* What to work on
No pictures belong in the copy; return exactly the lines from the one with "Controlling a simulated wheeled" through the one with "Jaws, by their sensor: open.", both ends included, and nothing else.

* Data for the task

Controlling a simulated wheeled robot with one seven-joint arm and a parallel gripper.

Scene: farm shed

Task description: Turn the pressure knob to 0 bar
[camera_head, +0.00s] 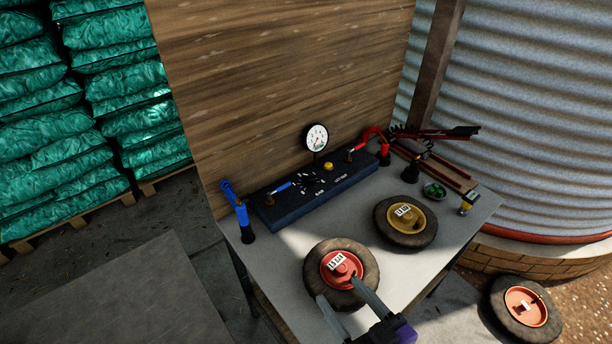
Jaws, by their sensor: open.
---
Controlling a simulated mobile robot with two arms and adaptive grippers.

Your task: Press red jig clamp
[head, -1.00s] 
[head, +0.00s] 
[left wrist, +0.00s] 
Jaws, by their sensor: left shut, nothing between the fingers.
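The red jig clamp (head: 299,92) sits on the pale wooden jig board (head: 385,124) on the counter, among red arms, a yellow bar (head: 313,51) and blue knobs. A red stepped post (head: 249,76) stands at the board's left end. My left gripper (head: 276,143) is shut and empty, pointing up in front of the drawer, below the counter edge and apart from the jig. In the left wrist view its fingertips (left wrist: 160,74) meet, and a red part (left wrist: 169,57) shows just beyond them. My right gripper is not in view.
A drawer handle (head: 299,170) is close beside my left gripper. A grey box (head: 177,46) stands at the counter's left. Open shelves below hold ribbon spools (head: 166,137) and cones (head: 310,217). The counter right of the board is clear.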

* Response for this exercise
Controlling a simulated wheeled robot with one seven-joint arm and a parallel gripper.

Scene: farm shed

Task description: Turn the pressure knob to 0 bar
[camera_head, +0.00s] 
Jaws, by their sensor: open.

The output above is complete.